Promoting Human Rights Key to Solving Global Problems, Says Koh

The United States must promote human rights both as a desirable end in itself and as a means to a safer, healthier, more prosperous process of globalization, according to a former assistant secretary of state for democracy, human rights and labor during the Clinton administration.

Harold Hongju Koh, now the Gerard C. and Bernice Latrobe Smith Professor of International Law at Yale University, says the globalization of human freedom can help solve global problems, such as AIDS and political instability.

Koh, who spent the past two and a half years in Washington, was addressing an audience in Konover Auditorium on May 1 during the 11th annual Gerson foreign policy lecture, "Promoting Democracy and Human Rights: From Ivory Tower to Foggy Bottom." The lecture series, named in honor of Louis Gerson, an emeritus professor of political science, brings to the University speakers who are both scholars and practitioners of foreign policy.

A human rights lawyer whose career has embraced serving as legal counsel to plaintiffs in human rights cases, including refugees from Haiti and Cuba, Koh also has a personal family interest in human rights issues. His father previously served in the South Korean government and had to flee his homeland after a military coup in the 1940s. He came to the United States and became a political science professor at Central Connecticut State University. Koh drew parallels between his father's career and that of Gerson, who fled Poland to escape the Holocaust before joining the UConn faculty.

As a lawyer, Koh has sued the U.S. government for its policy on Haitian refugees. But, after his stint in Washington, he said government service "is a lot harder than it looks."

There are numerous competing agendas, he said, and resources are scarce: on his arrival in a bureau of about 150 people in 1998, for example, there were only two computers connected to the Internet. Decision-making must be not only coordinated with other federal agencies and with the White House but combined with working with foreign countries.

His job, he said, revolved around crisis management: "Everyone in the United States thinks the U.S. government has the capacity to respond to every crisis everywhere in the world."

Koh said he went to Washington resolved to "make a difference." Yet he was constantly being called upon at a moment's notice to fly to some far-off part of the world, making it hard to stick to his agenda.

In this context, "it is difficult to distinguish between this hour's crisis and the watershed moments in our foreign policy," he said. "The urgent often drives out the important."

To maintain your priorities, you must have principles and state them publicly, he said. You must also make it clear that if you are asked to violate them, you will resign, he added, because those principles are much more important than any government job. "When you do it that way, you suddenly gain power," he said.

He likened taking a job in the U.S. government to walking onto a tennis court and having balls coming at you. You start to return them, he said, but then you begin to ask, "why am I not throwing the balls myself?"

"Many people are just lifting tennis balls over the net," he said. "But if you have principles, you frame the context of discussion."

Some of the principles to which Koh says he subscribes are telling the truth - an approach he described as "simple but radical" - and consistency in dealing with past, present and potential human rights violations.

When human rights violations have occurred, he advised, seek accountability mixed with reconciliation.
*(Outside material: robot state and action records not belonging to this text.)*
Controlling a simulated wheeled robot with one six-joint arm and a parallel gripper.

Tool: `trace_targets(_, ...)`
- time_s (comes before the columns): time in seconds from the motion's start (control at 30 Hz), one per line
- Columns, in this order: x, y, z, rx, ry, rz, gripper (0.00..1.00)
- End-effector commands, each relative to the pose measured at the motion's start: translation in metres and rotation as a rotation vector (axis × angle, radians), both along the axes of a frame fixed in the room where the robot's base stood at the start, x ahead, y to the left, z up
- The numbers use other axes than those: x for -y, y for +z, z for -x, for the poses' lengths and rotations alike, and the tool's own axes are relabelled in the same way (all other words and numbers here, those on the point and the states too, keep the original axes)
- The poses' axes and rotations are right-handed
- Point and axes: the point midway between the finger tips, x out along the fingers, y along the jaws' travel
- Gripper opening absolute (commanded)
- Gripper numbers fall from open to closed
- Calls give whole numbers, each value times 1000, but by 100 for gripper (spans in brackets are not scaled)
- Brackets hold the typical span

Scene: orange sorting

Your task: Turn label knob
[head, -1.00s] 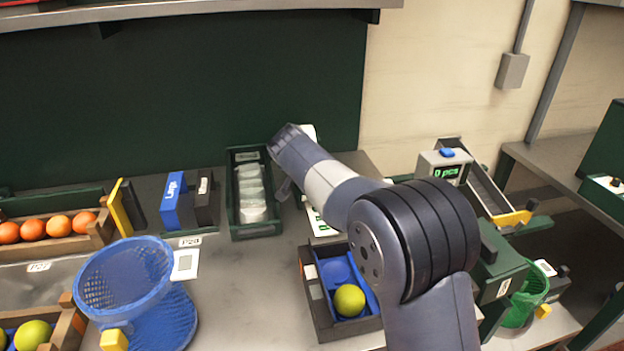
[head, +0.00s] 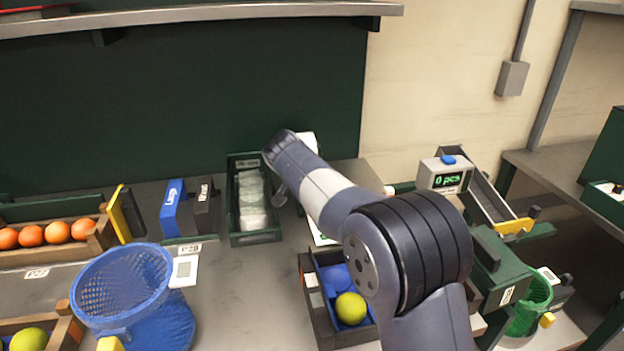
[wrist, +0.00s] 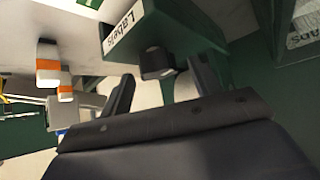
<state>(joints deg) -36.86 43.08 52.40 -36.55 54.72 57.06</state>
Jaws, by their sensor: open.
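In the wrist view, a dark green box (wrist: 185,30) carries a white "Labels" sign (wrist: 120,28). A small black knob (wrist: 153,62) sticks out below the sign. My gripper (wrist: 162,72) is open, with one dark finger to the left of the knob and one to its right. The knob appears between the fingertips or just beyond them; I cannot tell whether either finger touches it. In the head view my arm reaches toward the back wall, and its own links mostly hide the gripper. The knob is not visible there.
In the head view, a green bin of pale packets (head: 238,222) stands left of my arm, with a blue mesh basket (head: 110,285) farther left. A dark tray (head: 318,318) holding a yellow-green fruit lies in front. A grey "0 pcs" counter (head: 437,168) stands to the right.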

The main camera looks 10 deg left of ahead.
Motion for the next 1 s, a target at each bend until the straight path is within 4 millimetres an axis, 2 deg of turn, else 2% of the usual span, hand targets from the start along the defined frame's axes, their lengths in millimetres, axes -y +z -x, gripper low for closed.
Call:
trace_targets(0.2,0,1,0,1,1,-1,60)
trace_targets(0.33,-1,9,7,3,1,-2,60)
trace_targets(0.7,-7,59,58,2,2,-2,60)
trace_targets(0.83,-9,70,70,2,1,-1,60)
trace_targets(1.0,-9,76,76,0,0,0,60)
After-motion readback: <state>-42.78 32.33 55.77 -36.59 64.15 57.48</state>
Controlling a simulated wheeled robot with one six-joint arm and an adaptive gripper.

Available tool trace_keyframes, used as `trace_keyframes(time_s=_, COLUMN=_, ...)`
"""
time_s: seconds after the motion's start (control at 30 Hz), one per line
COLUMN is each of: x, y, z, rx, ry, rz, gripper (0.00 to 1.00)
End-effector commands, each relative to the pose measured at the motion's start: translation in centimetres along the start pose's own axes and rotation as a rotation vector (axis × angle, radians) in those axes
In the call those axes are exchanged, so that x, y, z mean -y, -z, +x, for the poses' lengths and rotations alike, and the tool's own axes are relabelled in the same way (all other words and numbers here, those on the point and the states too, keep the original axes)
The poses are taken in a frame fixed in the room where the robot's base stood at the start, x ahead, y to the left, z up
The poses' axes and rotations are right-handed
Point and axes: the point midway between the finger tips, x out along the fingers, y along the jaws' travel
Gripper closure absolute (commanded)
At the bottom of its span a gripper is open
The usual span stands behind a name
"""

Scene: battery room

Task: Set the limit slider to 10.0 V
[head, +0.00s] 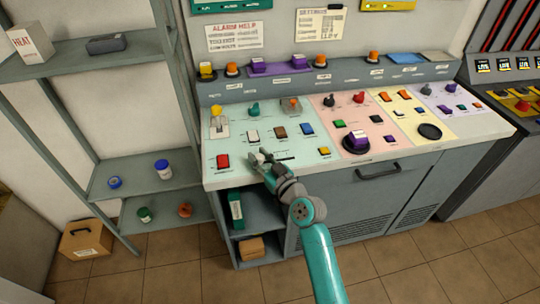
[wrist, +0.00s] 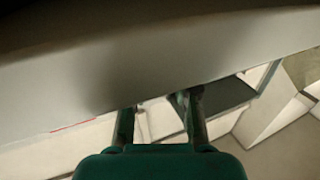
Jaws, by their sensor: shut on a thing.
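My gripper (head: 262,158) is over the front of the pale green section of the control desk, at the near end of a short dark slot (head: 286,158) that looks like the limit slider's track. It is shut on what seems to be the slider's knob, which the fingers hide. The slider's scale and value are too small to read. In the wrist view, the two fingers of my gripper (wrist: 159,112) reach up under a large blurred grey surface, and the held part cannot be made out.
A red button (head: 223,161) lies left of my gripper. A grey shelf (head: 150,178) stands left of the desk.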

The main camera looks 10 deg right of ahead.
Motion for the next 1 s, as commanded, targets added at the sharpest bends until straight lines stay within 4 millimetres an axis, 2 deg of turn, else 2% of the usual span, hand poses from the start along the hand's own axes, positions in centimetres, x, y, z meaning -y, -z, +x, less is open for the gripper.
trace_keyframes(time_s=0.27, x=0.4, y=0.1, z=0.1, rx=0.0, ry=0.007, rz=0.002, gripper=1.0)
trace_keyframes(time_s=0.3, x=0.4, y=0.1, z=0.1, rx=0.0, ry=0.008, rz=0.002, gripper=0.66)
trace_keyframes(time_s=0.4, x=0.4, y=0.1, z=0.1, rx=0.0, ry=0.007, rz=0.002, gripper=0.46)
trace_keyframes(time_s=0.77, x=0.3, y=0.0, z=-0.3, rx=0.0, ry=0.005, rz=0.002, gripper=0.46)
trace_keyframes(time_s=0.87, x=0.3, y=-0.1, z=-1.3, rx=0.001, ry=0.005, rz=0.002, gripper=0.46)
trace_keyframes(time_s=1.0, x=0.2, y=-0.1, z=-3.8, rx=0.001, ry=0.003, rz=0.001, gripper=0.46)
This also involves moving to a new kind of political order. He pointed to South Africa's Truth and Reconciliation Commission as an example.

For human rights violations being perpetrated in the present, he advocated using diplomacy, backed by shame and economic and military sanctions, to encourage other countries to adopt the norms of the international community.

For the future, he said, fostering democracy will help prevent human rights violations. "The major cause of human rights violations is the absence of democracy," he said. In non-democratic countries such as Libya and North Korea, "there are illegitimate government structures in which human rights violations are a necessary part of what they do.

"In the 21st century," he added, "people have a right to democratic government ... democracy itself is a human right."

Recently, Koh met Colin Powell, secretary of state in the Bush administration, and was given one minute to summarize his work. He displayed two maps: one from 1974, on which there were only 30 countries that were democratic, and one from the present, showing 120 democratic countries. Those that are not democratic, he told Powell, present the most problems; those that are are the best sources for cooperative effort.

Collaboration among the world's democracies, he added, is the best way to address global problems such as AIDS and political instability.

"We live in a global world and we have to understand how we fit into a global world," he said.

Koh noted that people look to the United States not so much because it is a military superpower as for the principles it has espoused for generations.

He said the Bush administration has expressed much the same views as the Clinton administration in its rhetoric but, in his opinion, there are some "troubling signs."

Bush is making a mistake not to engage with North Korea, for example, and in letting others deal with problems such as global warming and the global AIDS crisis, said Koh: "You cannot quantify the cost of missed opportunities."